▸ Data to process
------------------------------------------------------------

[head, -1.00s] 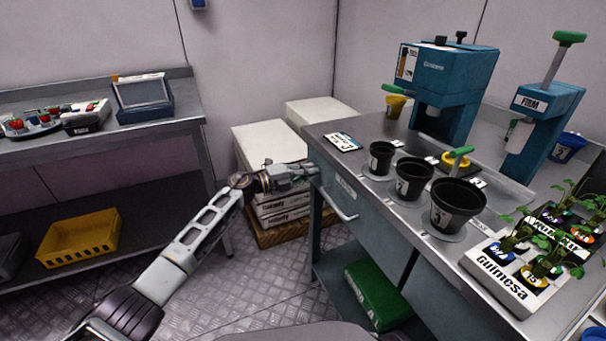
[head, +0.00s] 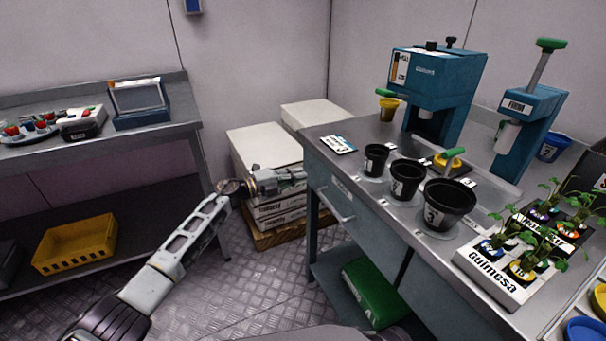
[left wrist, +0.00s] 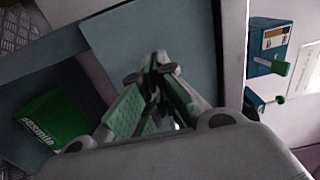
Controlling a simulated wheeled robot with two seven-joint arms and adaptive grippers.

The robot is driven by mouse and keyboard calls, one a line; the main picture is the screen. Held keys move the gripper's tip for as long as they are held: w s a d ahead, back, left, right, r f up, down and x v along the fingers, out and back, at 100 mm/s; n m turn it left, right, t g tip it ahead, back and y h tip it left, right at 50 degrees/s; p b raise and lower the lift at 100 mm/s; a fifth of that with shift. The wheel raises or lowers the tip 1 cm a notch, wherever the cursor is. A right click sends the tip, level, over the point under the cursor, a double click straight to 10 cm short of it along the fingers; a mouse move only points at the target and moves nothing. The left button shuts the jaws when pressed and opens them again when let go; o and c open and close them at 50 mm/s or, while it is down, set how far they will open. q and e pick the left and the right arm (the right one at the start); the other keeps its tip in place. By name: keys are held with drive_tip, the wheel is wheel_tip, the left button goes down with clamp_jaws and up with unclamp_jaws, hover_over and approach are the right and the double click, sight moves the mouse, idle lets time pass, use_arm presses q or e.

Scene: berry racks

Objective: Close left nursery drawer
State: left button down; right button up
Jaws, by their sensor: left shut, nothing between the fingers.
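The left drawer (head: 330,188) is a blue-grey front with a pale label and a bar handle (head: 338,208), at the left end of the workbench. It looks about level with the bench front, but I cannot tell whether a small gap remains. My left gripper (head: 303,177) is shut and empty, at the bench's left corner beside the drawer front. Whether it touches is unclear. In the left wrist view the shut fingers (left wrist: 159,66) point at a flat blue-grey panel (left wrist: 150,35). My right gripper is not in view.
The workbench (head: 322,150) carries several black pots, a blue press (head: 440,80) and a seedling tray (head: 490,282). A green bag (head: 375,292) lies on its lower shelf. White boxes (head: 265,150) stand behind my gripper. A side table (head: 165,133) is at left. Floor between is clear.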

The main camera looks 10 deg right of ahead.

------------------------------------------------------------

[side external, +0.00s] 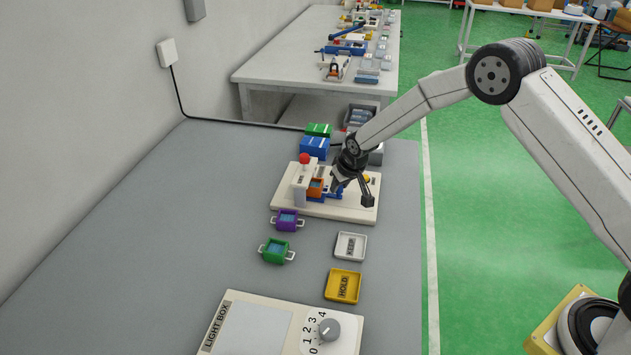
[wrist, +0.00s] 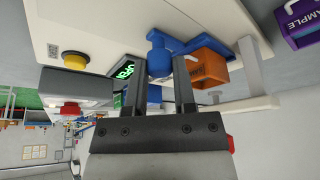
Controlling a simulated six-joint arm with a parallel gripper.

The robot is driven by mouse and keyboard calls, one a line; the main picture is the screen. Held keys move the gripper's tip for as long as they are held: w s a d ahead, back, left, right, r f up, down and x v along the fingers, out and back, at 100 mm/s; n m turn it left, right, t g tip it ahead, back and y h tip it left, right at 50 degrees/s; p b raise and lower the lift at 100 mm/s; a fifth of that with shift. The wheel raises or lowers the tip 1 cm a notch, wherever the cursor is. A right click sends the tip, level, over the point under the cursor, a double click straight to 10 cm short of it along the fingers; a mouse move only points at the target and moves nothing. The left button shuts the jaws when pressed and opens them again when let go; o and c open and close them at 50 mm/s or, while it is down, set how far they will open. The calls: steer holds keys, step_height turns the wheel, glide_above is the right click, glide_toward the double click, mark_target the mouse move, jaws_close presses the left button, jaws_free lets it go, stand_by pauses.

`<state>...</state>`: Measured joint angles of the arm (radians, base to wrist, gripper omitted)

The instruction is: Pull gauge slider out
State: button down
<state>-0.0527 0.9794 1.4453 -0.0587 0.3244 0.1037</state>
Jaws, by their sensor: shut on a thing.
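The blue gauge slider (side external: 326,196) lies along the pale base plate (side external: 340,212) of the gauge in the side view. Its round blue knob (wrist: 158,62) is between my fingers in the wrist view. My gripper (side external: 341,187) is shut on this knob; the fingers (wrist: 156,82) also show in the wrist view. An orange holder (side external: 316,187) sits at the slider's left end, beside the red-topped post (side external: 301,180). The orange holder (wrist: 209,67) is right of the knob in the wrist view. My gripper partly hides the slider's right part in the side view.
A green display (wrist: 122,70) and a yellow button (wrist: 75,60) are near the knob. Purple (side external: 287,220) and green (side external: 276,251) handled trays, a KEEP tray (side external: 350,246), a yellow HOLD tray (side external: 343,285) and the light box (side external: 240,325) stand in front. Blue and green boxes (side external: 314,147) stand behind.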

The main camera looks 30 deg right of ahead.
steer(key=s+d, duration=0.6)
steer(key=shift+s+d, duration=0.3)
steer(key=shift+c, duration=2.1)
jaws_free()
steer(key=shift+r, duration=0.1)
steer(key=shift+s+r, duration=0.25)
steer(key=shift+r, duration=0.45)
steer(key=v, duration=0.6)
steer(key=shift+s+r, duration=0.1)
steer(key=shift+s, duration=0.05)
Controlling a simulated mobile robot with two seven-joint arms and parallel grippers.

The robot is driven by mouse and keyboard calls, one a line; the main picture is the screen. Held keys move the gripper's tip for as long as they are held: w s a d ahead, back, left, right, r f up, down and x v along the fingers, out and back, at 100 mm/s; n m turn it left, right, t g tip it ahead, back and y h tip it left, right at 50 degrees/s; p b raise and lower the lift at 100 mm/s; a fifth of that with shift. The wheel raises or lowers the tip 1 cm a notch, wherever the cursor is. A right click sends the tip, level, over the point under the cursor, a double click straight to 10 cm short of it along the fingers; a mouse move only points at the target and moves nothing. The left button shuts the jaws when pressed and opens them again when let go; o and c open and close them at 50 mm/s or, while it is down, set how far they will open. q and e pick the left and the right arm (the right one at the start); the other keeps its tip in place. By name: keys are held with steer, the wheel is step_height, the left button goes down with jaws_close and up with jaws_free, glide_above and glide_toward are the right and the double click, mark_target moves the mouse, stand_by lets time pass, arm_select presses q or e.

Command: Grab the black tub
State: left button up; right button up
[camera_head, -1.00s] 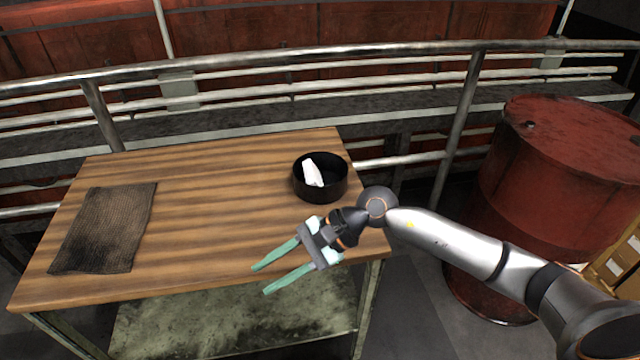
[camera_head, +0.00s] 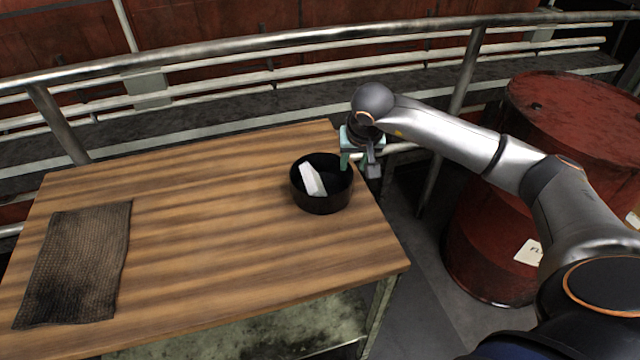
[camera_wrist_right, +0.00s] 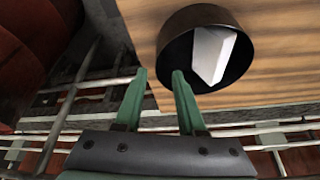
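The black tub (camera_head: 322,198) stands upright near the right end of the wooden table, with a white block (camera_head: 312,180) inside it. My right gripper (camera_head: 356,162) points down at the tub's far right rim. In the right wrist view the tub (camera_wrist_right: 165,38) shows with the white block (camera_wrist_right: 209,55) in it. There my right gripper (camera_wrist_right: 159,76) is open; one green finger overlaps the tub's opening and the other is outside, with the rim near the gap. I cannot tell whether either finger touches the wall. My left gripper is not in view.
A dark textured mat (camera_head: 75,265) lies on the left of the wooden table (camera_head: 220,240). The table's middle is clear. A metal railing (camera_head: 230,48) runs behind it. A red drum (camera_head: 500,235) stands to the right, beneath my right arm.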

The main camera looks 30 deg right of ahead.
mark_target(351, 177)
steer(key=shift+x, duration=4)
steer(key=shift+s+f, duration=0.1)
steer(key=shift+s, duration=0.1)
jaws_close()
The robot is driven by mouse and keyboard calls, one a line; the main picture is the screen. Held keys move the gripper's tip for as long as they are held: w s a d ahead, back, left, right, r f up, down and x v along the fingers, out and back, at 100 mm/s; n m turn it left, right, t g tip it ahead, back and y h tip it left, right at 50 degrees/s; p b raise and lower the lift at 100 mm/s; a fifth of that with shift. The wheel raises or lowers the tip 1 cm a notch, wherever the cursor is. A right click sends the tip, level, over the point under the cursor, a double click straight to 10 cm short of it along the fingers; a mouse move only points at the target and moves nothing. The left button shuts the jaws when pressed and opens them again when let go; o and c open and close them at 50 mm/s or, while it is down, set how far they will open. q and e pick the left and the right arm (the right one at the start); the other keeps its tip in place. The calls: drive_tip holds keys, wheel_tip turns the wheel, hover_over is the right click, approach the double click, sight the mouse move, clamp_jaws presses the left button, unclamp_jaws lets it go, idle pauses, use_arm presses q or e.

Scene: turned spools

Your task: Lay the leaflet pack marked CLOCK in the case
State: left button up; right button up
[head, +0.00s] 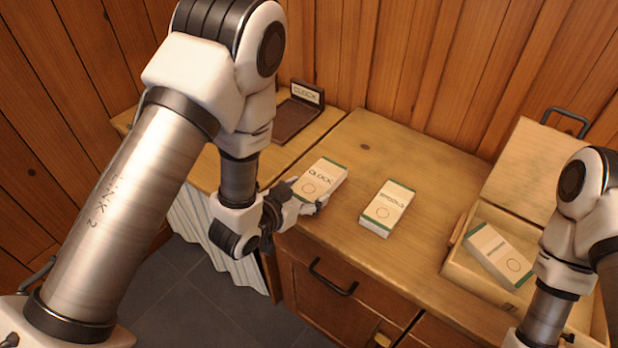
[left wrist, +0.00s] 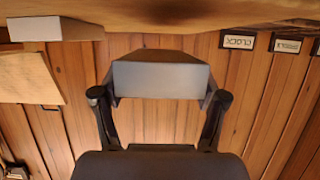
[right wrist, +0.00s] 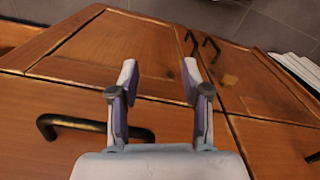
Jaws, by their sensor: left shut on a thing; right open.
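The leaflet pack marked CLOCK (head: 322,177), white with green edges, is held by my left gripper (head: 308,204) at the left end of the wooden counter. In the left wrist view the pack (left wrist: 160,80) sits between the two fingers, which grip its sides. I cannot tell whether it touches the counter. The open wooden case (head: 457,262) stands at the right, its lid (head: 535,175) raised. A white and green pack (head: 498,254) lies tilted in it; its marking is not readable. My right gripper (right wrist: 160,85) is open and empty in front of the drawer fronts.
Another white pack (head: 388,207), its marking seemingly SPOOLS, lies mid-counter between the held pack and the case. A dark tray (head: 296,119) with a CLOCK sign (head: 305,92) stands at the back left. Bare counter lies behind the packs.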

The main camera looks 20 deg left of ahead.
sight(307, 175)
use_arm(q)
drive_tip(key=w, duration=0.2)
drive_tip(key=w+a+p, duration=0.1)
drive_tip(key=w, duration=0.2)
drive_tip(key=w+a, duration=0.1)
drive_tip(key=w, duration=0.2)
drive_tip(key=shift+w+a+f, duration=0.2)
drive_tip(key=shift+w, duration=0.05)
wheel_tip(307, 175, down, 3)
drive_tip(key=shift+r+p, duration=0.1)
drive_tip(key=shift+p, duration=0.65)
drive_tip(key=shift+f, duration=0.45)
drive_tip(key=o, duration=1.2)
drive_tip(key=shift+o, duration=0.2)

------------------------------------------------------------

▸ Exercise instructions
Write down exactly what the lines above say, from the line holding "[head, -1.00s]" through the line holding "State: left button down; right button up", and nothing more. Do not copy the pictures.

▸ Right answer
[head, -1.00s] 
[head, +0.00s] 
[left wrist, +0.00s] 
Controlling a simulated wheeled robot with two seven-joint arms and adaptive grippers.

The robot is driven by mouse and keyboard calls, one a line; the main picture is the screen. Held keys move the gripper's tip for as long as they are held: w s a d ahead, back, left, right, r f up, down and x v along the fingers, out and back, at 100 mm/s; n m turn it left, right, t g tip it ahead, back and y h tip it left, right at 50 degrees/s; p b raise and lower the lift at 100 mm/s; a fifth of that with shift. The wheel raises or lowers the tip 1 cm a notch, wherever the cursor is. A right click sends the tip, level, over the point under the cursor, a double click straight to 10 cm short of it along the fingers; a mouse move only points at the target and moves nothing. The left button shuts the jaws when pressed and opens them again when let go; o and c open and close them at 50 mm/s or, while it is down, set how far they will open. q and e pick the left and the right arm (the right one at the start); the other keeps its tip in place. By name: keys are held with drive_tip, the wheel is wheel_tip, the left button goes down with clamp_jaws and up with unclamp_jaws, hover_over and approach are the right and the double click, sight moves the mouse, idle lets time pass, use_arm presses q or e.

Scene: berry racks

Objective: Close left nursery drawer
State: left button down; right button up

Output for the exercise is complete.